L’installation bouge, se transforme, se reflète à l’infini. Et pourtant, aucune machine ne l’anime : « C’est une œuvre en manuel, mais qui donne l’impression d’une technologie vivante. » Dans cette pupille complexe, ce sont les enfants du monde entier que l’on distingue. Des visages du globe, porteurs d’espoir.
L’artiste rend ici hommage à la jeunesse, mais aussi aux ressources naturelles du Sénégal, métaphore des bols et cuillères qui composent l’œuvre, symboles de partage, de chaleur humaine, d’abondance et de lien. « Ce que j’ai voulu faire, c’est dessiner les perspectives de l’avenir », confie-t-il.

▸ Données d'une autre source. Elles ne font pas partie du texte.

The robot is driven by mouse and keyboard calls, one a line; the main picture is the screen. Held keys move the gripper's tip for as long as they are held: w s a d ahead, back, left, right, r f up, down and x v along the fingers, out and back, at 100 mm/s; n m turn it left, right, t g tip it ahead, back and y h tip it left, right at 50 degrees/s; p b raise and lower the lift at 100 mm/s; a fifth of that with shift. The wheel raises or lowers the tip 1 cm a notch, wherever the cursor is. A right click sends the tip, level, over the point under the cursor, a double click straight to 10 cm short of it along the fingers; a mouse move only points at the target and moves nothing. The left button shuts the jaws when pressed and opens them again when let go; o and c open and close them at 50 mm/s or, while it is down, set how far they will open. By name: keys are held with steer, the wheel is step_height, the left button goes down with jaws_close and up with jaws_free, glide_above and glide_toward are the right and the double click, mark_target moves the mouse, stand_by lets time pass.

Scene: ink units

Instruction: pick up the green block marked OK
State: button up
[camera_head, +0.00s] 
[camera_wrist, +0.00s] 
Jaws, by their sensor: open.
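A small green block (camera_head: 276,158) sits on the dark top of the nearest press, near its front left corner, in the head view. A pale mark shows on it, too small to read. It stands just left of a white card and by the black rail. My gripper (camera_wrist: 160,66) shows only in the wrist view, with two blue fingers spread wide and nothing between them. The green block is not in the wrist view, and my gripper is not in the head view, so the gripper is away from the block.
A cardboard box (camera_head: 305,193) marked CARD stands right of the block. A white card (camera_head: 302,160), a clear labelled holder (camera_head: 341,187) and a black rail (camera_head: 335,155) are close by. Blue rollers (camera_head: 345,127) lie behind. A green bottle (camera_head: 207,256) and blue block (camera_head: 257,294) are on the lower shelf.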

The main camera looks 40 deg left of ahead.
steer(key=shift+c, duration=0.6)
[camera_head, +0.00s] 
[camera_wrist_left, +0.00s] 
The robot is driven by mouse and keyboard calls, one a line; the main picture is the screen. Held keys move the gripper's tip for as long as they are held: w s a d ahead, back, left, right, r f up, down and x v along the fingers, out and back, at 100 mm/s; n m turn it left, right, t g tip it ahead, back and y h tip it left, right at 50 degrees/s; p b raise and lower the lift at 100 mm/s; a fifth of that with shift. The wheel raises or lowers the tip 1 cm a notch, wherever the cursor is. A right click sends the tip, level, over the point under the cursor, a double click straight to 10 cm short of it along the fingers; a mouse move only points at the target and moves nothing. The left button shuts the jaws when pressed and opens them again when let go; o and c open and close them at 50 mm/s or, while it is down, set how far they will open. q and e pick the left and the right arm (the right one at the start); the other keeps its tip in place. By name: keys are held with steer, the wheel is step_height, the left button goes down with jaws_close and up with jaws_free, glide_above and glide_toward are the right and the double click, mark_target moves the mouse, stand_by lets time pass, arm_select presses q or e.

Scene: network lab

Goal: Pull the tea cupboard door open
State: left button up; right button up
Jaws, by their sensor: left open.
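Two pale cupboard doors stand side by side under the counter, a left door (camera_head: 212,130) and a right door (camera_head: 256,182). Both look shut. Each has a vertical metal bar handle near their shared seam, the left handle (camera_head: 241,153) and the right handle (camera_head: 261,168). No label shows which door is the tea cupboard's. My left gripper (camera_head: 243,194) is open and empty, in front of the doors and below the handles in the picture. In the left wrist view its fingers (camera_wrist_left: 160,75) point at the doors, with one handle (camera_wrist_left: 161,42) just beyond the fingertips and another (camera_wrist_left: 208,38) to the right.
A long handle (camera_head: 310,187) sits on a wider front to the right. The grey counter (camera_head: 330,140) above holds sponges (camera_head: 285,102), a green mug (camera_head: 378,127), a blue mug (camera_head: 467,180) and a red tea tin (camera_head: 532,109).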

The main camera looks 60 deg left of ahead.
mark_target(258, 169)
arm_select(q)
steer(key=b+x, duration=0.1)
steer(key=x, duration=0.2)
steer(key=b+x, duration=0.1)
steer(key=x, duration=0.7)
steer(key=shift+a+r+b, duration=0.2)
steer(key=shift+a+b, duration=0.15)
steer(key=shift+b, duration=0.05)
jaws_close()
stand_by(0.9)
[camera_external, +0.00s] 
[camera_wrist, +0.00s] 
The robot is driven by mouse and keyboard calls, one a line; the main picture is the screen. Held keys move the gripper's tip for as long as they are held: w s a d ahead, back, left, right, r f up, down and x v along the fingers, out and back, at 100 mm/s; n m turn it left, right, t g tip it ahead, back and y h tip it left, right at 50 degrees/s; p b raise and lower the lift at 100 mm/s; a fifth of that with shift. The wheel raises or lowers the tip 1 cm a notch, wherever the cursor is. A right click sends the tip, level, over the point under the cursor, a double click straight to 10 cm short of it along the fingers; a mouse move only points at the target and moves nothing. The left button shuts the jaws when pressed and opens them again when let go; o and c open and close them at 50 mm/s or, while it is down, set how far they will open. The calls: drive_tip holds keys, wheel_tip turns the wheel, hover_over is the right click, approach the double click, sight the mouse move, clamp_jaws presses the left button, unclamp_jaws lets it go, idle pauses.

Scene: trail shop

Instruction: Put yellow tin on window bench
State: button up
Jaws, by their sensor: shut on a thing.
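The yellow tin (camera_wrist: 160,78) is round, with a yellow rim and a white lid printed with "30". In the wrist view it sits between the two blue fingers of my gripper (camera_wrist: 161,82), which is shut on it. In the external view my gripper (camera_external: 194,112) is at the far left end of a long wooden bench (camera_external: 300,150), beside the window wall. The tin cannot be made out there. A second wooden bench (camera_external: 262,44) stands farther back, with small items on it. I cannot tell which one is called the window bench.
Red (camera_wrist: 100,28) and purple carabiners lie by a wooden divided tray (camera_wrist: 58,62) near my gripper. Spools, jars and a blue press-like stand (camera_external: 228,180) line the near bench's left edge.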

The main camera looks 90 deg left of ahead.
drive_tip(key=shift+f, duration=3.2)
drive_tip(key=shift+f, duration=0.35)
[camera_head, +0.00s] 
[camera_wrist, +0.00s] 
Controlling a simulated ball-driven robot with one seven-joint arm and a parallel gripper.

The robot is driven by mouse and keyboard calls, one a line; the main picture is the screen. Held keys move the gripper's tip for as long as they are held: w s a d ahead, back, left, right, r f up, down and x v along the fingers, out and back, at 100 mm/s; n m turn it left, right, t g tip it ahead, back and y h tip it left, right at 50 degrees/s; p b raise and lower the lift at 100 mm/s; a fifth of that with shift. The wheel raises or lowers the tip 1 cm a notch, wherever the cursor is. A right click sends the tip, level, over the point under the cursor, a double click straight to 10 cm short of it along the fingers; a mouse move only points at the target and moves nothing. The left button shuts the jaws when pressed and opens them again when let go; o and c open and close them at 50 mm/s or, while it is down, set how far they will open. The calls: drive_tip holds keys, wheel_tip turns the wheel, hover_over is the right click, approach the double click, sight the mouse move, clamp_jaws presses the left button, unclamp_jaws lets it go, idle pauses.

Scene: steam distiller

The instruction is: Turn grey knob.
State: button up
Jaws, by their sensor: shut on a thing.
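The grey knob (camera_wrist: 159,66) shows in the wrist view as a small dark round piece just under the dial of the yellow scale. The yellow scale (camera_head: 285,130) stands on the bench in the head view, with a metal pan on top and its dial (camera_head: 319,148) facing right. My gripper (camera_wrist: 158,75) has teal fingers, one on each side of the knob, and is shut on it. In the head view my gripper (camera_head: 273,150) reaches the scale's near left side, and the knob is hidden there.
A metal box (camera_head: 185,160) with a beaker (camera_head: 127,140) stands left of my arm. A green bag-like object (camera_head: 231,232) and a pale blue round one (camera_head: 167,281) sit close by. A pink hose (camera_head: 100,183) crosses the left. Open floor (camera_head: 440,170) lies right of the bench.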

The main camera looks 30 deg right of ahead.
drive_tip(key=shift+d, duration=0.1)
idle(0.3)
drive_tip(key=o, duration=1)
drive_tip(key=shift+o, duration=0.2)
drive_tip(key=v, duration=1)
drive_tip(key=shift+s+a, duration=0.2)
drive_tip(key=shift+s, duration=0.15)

Et cet avenir, il le veut collectif, éclairé par une conscience de long terme : « Chacun doit se dire qu’il faut protéger le pays pour ses enfants et les enfants de ses enfants. » L’œil, ici, n’est pas une fin en soi. Il est passage. Il est engagement. Il est appel à la vigilance et à la création.
L’heure du digital n’est pas seulement une révolution technologique : elle est une chance de revaloriser les liens humains, de donner une voix aux regards invisibles, de redessiner le monde avec des outils au service de la dignité.
L’enfant d’aujourd’hui, avide de découvertes, entre dans cet univers avec une aisance presque déconcertante. Il sait ouvrir un téléphone, manipuler un ordinateur, naviguer dans les programmes. Il veut comprendre, il veut créer. L’intelligence artificielle lui offrira, demain, de repousser les limites du possible. Encore faut-il lui faire confiance ?
L’œuvre du fils du Djolof, par ses jeux de miroirs, ses éclats de lumière, sa brillance, nous place face à une évidence : l’heure du digital est arrivée, mais elle peut être humaine. Elle peut être partagée. Elle peut être éclairée. Elle peut être une chance, pour peu qu’on en fasse une aventure collective, portée par l’imaginaire et la foi en l’avenir.